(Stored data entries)
□ □ □ □

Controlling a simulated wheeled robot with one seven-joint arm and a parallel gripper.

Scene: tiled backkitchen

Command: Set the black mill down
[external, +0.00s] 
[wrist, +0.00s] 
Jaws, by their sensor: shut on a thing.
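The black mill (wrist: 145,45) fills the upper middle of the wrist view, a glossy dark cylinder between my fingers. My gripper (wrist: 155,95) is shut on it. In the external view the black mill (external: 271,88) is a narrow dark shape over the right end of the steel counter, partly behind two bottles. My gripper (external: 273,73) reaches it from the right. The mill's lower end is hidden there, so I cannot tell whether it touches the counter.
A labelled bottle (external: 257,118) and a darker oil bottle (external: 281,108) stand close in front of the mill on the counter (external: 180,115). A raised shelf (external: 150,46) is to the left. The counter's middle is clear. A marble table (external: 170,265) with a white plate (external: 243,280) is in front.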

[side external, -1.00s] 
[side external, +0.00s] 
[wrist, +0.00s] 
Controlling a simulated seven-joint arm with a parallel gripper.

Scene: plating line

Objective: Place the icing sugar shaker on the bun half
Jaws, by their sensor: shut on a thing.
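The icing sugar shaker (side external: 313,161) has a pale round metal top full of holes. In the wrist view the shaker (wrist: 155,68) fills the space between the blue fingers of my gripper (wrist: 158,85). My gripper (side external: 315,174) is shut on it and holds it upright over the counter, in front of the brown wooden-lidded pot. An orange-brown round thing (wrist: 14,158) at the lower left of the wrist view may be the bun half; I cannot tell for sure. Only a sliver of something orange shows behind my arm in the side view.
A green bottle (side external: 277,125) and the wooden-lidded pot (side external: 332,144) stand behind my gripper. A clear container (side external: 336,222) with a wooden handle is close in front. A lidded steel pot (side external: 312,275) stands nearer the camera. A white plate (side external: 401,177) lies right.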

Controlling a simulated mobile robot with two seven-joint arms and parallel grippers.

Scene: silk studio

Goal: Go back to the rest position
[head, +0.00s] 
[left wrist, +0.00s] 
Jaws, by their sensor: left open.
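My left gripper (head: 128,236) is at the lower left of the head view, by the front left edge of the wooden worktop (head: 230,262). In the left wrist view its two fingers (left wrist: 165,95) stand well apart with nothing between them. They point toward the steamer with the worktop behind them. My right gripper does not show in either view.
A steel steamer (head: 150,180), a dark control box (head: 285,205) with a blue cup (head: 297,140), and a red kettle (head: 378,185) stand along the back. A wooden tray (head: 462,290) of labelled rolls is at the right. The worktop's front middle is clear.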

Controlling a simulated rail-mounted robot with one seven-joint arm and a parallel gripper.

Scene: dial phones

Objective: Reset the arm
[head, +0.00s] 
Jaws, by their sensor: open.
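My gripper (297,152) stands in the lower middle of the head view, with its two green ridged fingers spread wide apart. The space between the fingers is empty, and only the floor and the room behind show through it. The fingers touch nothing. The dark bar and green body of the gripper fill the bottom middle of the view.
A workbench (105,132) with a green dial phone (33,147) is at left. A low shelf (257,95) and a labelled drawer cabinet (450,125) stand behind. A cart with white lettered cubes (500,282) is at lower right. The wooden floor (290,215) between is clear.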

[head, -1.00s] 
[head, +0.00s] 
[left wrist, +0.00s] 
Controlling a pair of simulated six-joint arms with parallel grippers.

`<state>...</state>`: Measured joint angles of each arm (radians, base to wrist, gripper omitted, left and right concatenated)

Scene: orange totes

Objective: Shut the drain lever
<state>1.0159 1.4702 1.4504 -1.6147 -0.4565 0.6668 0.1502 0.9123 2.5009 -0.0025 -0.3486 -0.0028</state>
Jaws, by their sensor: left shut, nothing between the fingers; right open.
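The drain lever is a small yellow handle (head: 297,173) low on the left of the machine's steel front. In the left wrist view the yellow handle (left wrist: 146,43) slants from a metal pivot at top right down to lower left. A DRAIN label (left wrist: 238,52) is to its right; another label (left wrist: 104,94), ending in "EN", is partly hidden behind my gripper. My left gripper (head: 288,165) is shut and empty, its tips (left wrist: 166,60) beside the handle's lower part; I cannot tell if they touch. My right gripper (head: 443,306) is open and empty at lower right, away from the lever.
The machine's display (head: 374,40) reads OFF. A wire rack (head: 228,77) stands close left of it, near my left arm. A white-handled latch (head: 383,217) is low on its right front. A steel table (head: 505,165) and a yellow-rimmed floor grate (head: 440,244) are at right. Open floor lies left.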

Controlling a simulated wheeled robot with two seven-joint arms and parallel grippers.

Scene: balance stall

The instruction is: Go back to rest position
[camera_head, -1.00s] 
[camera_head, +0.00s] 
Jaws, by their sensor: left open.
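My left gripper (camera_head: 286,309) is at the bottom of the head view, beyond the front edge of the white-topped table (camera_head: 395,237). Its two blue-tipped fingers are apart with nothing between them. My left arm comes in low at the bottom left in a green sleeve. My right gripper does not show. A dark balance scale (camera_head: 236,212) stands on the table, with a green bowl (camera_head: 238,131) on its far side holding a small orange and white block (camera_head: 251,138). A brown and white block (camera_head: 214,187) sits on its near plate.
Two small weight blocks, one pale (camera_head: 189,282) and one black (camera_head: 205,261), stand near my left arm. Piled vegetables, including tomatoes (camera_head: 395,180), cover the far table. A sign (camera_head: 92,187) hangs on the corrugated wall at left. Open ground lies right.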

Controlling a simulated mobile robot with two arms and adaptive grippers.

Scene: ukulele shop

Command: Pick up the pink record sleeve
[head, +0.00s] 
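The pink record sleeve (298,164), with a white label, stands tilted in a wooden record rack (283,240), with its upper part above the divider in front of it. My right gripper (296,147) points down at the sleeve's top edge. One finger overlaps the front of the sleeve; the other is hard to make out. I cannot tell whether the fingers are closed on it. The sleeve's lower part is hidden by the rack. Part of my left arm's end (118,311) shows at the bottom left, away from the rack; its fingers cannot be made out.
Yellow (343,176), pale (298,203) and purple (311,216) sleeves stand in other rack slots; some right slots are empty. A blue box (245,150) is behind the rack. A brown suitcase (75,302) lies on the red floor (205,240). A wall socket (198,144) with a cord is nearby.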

□ □ □ □

**TASK GOAL**
Where a line of the data holds "grippers", show that line.

**EXERCISE OUTPUT**
Controlling a simulated mobile robot with two seven-joint arms and parallel grippers.
Controlling a pair of simulated six-joint arms with parallel grippers.
Controlling a simulated wheeled robot with two seven-joint arms and parallel grippers.
Controlling a simulated mobile robot with two arms and adaptive grippers.

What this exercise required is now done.